Sadly, the only way to get a performance-accurate sample of each note transition is to record each at various speeds and dynamics. Sampled music is very like mosaic artwork. We seek to find the sample which most accurately depicts the real performance and splice it into our creation. Many of us involved with computer music look for the day when a computer can approximate a human performance. We are doing basic synthetic performances now with orchestral samples but individual instruments, for-the-most-part, leave a lot to be desired. This is also partly because of the limitations of MIDI in it's representation of performance. Sheet music still holds a much more rich set of instructions than basic MIDI. I think that this is mostly due to the paradigm of the original people who created music electronically. They were not interested at the time with producing accurate representations of existing instruments but rather creating new previously non-existent sounds.

I predict that in the coming years sample technology will fork into two separate directions. There will still be a vein that focuses on real-time performance samples. However, more and more music technicians are dreaming about the power and grace of rendered sample splices with artificial intelligence applied to the performance. If for example, I can send a MIDI file or a piece of sheet music and let the computer study it and apply some intelligent logic referring to it's vast sample catalog I am likely to have a much more realistic presentation than if the computer has to produce the sounds on-the-fly not knowing what notes are coming before or after and having no cognisant understanding of the other instruments and their parts. This level of AI is only beginning to be possible on the ordinary home computer. But this performance-realistic paradigm has not been the focus of much digital art with the exception of graphics animation. (The Massive character engine used in Lord of the Rings is an example of this sort of AI)

In the beginning of synthesised music we focused on producing sounds from oscillators using processing to shape them. Now I'm suggesting that we look at taking sounds recordings from their original sources and attempt to micro-splice them together to produce performer-accurate representations of what is possible in through that instrument. Essentially beat splicing at a micro level with crossfades to hide the splicework. The requirements I stated above would allow us to do at a sampling level what we have been doing for years at a processing level. This will allow a more human origin for performance and the warmth of the anomalies of acoustic music. i.e. warm-blooded sound.

I have no doubt that eventually we will get to the point of complete modelling synthesis. But even then I suspect that the human ear will prefer an imperfect human performance to the perfect models of computer technology. Therefore, I have focused on outlining a spec that would allow the sampling world to begin to move in this direction and begin the great paradigm shift away from instrument capture to performance capture. In this way, we will be able to produce more organic sounding recordings without giving up the advantages of our new digital tools.
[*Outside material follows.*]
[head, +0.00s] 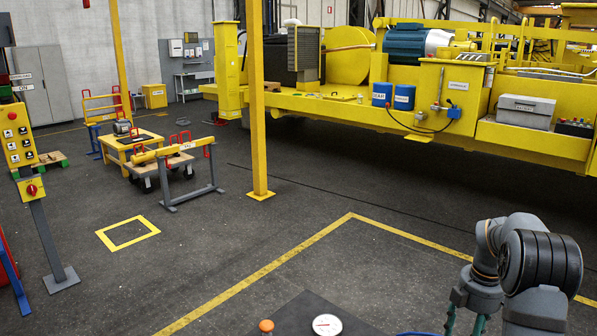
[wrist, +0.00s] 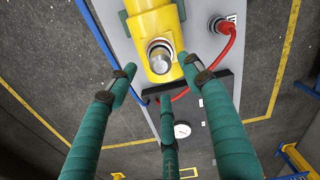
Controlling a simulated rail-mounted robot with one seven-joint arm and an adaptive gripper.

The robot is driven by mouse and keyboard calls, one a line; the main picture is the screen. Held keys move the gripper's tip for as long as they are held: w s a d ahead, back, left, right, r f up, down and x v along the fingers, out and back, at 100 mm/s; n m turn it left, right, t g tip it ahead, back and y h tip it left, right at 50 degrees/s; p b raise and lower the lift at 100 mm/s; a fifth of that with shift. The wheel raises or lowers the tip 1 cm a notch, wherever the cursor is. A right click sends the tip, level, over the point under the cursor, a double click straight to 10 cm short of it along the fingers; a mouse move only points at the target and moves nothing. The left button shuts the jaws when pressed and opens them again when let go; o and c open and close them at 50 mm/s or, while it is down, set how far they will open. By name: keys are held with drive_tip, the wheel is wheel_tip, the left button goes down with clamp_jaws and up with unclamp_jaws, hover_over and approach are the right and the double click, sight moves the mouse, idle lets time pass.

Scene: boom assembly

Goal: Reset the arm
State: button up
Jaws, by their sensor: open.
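My arm shows at the lower right of the head view, with its teal-fingered gripper (head: 467,318) partly cut off by the bottom edge. In the wrist view the teal fingers of my gripper (wrist: 160,80) are spread apart, with nothing held between them. A yellow cylinder (wrist: 152,28) with a bare metal end lies beyond the fingertips at the top centre of the wrist view. I cannot tell the exact gap between it and the tips.
The wrist view shows a grey panel with a red cable (wrist: 223,55) and a round gauge (wrist: 182,130). In the head view, a yellow post (head: 257,110), a control pedestal (head: 45,225) and a large yellow machine (head: 345,108) stand around open floor.

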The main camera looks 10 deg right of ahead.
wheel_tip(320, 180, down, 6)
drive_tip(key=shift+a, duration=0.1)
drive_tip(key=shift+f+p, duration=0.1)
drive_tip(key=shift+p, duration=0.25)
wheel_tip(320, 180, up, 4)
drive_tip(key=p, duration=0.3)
I hope this unzips my brain a little and explains why my requirements are so massive. It's all about humanity even in our imperfect state. It will never cease to amaze me when I see a child discover that he can make beautiful sound from his own body with one implement or another. I wish that every child can one day have the feeling of directing her own orchestra and learn the beauty of making music together.

- FRiNK

frink · Post by **frink** » Tue Mar 25, 2008 12:05 am

I just listened to the violin you refer to. This is very similar to stuff I've heard from Big Fish and London Solo Strings. I think the Stratavari tops it but very good. Still what I'm looking for is a way for solo musician to participate in open source music by providing recordings of themselves playing their instruments that can be turned into sampled instruments. A true open orchestra that perhaps has chairs and everything. We need to provide a format that automates sample production and allows us to merely fine-tune the computer generated collection of samples. Much of what I wrote above was after writing a full specification for an open orchestra. I've thought of getting involved with the open orchestra project but it seems to have stagnated and may be better to start my own rather than seek to resurrect that one...

Post by **dahnielson** » Tue Mar 25, 2008 10:48 pm

frink wrote:Certainly, if we want to allow the musician who is performing with the final samples to use advanced breath control we must provide that through modelling.
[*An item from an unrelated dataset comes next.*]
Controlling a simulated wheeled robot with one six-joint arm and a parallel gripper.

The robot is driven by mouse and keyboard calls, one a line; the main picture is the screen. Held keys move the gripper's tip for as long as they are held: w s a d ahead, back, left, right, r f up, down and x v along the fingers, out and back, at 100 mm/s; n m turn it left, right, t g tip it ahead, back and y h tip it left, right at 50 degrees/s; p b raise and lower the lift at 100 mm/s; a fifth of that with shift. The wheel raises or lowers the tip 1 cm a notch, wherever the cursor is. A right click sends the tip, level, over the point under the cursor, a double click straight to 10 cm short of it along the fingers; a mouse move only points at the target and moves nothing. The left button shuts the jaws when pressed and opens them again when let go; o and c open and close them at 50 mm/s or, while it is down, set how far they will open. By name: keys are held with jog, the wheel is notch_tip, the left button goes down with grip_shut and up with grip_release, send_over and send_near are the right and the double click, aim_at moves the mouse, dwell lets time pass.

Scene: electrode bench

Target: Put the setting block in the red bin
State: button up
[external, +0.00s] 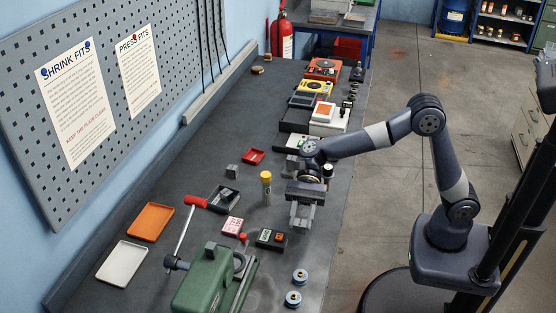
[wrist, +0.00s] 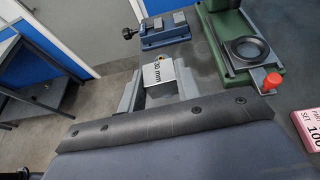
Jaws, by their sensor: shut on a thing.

The use of a breath controller don't require "modeling" as in "synthesis". It is quite interchangeable with the modulations wheel if you lack one (and its controller values can be edited/generated in the sequencer) but makes more sense for a lot of instruments and frees up the modwheel for other purposes. The "modeling" controlled by any controller, be it keyboard, pitch wheel, mod wheel, sustain pedal, expression pedal or breath controller should be "behavioral modeling" (usually achieved through scripting and/or layers/dimensions) which is applicable to all sample based instruments.

frink wrote:However, most of the time the composer who use our sampled instrument does so because he does NOT know how to play that instrument with any sort of grace.

I hope you don't imply that your prospective audience is a bunch of raging monkeys randomly hammering their keyboards sans grace.

On a more serious note, the use of a breath controller to play a sampled horn is nothing like learning to play the actual horn (I know, I started to play the horn at 7). The only learning curve will be learning how to use the controller itself and how it affects the sampled instrument in the same way you have to learn how to work the modwheel for a four-layer dynamic instrument in VSL (undoubtedly seriously sample based).

frink wrote:Up to this point we have been focused on capturing the sound of an instrument with the act of sampling. What I'm suggesting now is a paradigm shift to the capture of an actual performance of both instrument and musician.

Alex will probably now accuse me of being nitpicking, but the act of sampling has always captured both the instrument and performer in addition to the room, microphone and pre-amplifier characteristics.

Don't get me wrong, I'm just yanking your chain. I see your point.

frink wrote:This is also partly because of the limitations of MIDI in it's representation of performance. Sheet music still holds a much more rich set of instructions than basic MIDI.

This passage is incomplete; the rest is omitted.